Sarkozy was eager to take the lead. In the run-up to the UN vote, he had been the most vocal advocate for international military action, and now he saw his chance to reassert France’s role as a major world power. He invited a wide range of European and Arab nations to Paris for an emergency summit on Saturday, March 19, to discuss implementation of the UN resolution. Conspicuously not invited, however, was our NATO ally Turkey. There were already tensions between Sarkozy and Turkish Prime Minister Erdoğan because of France’s objections to Turkey joining the EU. Then Erdoğan had emerged as a voice of caution on Libya, and Sarkozy worked to exclude him from the coalition.

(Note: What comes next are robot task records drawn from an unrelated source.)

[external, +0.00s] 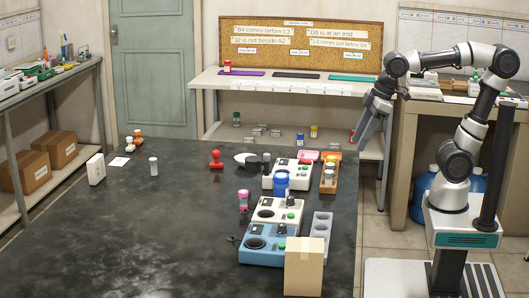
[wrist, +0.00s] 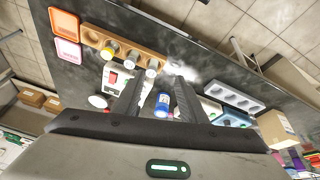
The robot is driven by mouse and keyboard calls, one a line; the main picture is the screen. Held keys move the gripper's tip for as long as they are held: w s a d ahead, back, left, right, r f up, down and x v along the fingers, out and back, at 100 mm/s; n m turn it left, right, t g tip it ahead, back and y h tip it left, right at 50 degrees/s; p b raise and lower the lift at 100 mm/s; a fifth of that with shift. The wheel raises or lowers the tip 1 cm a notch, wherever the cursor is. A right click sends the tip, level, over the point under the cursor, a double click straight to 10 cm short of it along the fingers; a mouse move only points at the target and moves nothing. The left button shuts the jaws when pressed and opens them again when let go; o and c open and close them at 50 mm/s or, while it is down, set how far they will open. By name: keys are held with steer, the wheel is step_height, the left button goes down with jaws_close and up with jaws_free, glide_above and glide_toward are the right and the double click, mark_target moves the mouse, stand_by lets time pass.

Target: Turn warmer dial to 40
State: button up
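Three bench devices with dark controls stand at the right of the dark table: a white one at the back (external: 270,183), a white one in the middle (external: 262,216) and a blue one in front (external: 258,257). I cannot tell which is the warmer, and no dial marking is readable. A dark knob (external: 281,229) shows on the blue device. My gripper (external: 360,137) hangs in the air to the right of the table, apart from the devices. In the wrist view my gripper (wrist: 158,82) has its fingers spread with nothing held.
A wooden rack (external: 329,184) with vials, a grey rack (external: 322,225) and a cardboard box (external: 304,267) line the table's right edge. A red stamp (external: 216,159) stands farther left. The left of the table is mostly clear.

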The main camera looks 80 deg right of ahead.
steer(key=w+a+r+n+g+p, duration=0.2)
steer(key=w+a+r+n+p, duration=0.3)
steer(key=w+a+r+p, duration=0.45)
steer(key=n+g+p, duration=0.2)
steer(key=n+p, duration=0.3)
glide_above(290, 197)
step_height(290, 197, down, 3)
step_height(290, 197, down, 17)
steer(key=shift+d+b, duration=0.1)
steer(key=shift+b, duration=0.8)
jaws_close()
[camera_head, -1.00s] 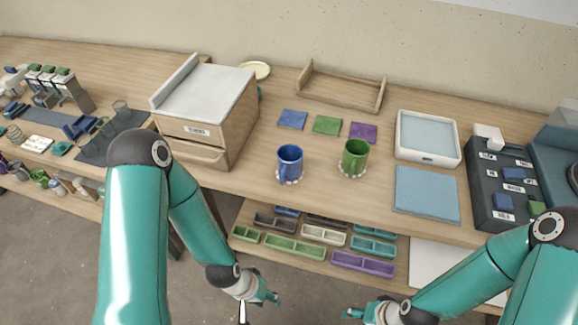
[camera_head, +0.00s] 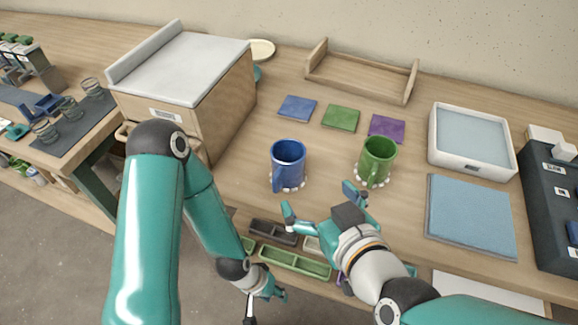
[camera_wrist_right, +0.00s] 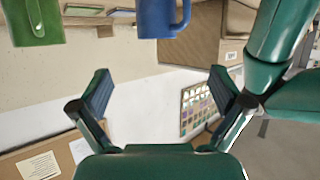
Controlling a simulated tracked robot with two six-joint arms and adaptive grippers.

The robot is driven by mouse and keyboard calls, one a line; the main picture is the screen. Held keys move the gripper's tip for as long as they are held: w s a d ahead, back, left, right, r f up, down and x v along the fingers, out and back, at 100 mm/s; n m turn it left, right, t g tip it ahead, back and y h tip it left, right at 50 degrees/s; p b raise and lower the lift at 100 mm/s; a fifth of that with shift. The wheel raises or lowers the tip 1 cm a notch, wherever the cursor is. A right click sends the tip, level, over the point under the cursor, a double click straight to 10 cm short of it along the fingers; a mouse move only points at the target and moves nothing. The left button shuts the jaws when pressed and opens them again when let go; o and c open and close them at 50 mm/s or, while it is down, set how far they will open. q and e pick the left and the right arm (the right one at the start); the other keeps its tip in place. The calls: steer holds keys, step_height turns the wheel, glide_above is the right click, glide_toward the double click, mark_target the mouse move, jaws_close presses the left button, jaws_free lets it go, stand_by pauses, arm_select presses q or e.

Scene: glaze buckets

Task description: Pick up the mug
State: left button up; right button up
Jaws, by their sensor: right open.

The snub infuriated Erdoğan and turned him even more decidedly against intervention.
When I spoke with Turkish Foreign Minister Davutoğlu I tried to ease some of the hurt feelings. “I first want to tell you that I pushed very hard for you to be invited,” I said. As I feared, Davutoğlu was quite upset. “We are expecting action through NATO and suddenly in Paris, there is a meeting and we are not invited,” he complained, with good reason. Was this a French crusade or an international coalition? I explained that the summit had been organized by the French but that we were pushing hard for the military operation itself to be run by NATO.
In Paris I delivered President Obama’s message about our expectation that others would step up. Just after landing, I checked in by phone with AbZ. As described earlier, this turned into a very difficult conversation, as he threatened to pull the UAE out of the Libya operation because of U.S. criticism of their actions in Bahrain.
Then, before the official meeting even began, Sarkozy pulled me and British Prime Minister David Cameron aside and confided that French warplanes were already headed toward Libya. When the larger group found out that France had jumped the gun, it caused an uproar. Italian Prime Minister Silvio Berlusconi, who was just as strong-willed and eager for the spotlight as Sarkozy, was particularly incensed. There is an informal belief that old colonial powers should take the lead in addressing crises in their former dominions. That’s why, later, France was the one to send troops to Mali and the Central African Republic. In the case of Libya, a former Italian colony, Berlusconi felt that Italy should be out front, not France. What’s more, because of its strategic location jutting out into the Mediterranean, Italy provided the natural launching pad for most of the air sorties into Libya. It had already started opening a number of air force bases to allied jets. Now Berlusconi felt upstaged by Sarkozy, and he threatened to walk out of the coalition and close access to his country’s bases.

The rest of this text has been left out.